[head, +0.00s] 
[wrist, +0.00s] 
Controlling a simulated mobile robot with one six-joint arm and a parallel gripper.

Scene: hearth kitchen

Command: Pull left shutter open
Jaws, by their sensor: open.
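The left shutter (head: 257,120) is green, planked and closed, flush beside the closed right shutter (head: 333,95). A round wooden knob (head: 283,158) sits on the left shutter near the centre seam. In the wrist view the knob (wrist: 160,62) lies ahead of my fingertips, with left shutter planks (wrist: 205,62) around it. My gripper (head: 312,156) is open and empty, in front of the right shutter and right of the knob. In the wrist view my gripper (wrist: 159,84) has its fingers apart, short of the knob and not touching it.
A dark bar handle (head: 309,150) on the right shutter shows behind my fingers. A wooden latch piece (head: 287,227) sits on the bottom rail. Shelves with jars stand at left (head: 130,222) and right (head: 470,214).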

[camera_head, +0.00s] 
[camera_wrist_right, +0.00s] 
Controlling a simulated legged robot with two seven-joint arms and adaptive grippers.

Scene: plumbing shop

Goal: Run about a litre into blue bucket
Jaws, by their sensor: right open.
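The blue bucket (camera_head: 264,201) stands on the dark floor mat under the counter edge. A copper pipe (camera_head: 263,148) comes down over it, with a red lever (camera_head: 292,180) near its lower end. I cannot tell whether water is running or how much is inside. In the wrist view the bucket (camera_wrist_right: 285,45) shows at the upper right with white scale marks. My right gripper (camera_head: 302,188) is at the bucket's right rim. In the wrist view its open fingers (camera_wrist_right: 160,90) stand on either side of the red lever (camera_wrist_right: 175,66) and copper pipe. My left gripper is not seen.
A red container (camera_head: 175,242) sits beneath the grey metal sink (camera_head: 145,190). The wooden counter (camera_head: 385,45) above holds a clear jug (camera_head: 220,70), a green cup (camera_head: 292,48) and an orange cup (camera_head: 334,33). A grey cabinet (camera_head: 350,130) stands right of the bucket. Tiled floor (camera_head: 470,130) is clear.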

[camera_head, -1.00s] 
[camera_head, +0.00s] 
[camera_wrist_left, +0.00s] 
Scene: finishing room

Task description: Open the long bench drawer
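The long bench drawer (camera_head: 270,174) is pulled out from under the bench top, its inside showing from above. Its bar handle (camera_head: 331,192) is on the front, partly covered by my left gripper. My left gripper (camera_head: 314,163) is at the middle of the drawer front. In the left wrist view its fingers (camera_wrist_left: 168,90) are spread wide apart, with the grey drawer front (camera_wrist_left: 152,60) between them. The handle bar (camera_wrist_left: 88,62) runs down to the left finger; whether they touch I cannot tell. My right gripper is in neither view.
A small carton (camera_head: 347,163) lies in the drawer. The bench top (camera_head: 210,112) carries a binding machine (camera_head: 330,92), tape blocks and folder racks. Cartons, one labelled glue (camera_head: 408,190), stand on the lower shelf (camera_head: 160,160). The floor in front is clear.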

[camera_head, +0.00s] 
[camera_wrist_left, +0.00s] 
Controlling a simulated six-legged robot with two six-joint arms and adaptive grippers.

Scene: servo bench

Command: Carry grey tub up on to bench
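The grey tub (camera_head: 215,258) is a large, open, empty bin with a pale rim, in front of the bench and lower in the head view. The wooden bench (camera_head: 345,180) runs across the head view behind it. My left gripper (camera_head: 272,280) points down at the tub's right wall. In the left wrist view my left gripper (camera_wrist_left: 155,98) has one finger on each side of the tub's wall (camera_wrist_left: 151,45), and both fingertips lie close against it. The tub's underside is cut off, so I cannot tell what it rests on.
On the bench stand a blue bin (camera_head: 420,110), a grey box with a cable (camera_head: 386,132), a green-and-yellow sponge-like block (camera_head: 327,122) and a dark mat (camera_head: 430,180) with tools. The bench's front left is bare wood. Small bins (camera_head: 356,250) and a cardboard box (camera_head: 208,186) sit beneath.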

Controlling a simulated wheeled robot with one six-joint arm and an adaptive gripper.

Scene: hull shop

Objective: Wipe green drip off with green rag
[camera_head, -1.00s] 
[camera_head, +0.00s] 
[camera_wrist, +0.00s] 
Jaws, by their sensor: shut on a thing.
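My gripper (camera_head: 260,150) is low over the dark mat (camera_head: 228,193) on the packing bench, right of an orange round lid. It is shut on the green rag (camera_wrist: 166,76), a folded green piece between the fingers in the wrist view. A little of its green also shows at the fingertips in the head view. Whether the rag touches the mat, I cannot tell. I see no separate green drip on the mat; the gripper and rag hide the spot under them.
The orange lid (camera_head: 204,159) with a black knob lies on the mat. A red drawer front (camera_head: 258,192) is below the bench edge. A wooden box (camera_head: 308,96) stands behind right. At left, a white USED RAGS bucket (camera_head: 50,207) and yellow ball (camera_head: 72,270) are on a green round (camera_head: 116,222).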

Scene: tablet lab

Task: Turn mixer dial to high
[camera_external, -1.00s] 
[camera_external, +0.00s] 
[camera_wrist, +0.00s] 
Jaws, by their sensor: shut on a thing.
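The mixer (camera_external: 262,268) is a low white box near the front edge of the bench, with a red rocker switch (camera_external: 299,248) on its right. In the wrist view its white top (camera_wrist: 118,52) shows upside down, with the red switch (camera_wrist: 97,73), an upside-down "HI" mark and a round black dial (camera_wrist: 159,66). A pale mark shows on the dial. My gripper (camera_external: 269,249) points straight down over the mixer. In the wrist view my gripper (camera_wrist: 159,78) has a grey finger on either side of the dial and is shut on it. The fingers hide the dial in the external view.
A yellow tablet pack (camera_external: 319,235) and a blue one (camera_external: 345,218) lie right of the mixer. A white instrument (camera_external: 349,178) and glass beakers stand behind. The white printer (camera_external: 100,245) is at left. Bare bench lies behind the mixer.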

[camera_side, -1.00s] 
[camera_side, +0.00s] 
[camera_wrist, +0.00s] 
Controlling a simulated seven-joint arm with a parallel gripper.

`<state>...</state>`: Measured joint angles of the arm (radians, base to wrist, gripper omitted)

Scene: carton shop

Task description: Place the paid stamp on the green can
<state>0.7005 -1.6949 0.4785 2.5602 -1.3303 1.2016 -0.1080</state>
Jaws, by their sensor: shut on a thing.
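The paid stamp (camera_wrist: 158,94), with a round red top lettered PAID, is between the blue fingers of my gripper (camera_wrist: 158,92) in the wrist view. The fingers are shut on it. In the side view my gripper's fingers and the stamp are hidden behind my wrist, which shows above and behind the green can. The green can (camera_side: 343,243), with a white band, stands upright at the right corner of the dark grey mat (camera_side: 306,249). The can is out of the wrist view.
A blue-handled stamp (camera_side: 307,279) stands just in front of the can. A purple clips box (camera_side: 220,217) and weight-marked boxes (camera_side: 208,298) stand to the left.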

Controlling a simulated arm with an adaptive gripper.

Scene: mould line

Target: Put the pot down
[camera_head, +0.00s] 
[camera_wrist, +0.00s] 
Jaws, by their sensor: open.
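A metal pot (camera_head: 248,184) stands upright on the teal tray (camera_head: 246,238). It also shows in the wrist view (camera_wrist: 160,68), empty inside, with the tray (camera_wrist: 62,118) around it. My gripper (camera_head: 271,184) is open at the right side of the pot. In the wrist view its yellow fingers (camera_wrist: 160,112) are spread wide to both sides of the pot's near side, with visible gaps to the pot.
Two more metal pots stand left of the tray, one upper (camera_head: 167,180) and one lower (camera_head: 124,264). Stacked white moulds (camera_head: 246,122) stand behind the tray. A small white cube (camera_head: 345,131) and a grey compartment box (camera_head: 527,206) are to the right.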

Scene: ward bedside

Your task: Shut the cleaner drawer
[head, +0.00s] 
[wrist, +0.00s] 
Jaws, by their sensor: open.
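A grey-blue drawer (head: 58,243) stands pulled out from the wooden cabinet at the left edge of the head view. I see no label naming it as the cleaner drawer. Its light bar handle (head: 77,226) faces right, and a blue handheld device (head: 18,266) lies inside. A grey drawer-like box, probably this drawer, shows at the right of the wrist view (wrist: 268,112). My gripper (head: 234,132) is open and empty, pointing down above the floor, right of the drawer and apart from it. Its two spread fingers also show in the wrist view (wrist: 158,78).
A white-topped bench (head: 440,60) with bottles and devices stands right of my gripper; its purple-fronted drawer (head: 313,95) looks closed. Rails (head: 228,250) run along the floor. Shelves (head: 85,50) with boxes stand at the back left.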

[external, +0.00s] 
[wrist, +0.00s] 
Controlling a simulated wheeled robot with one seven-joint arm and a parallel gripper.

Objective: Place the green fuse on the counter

══════════

◆ **What is asked**:
Provide the number of lines in the data above that contain the string "legged", and nothing else.

◆ **Final result**:
2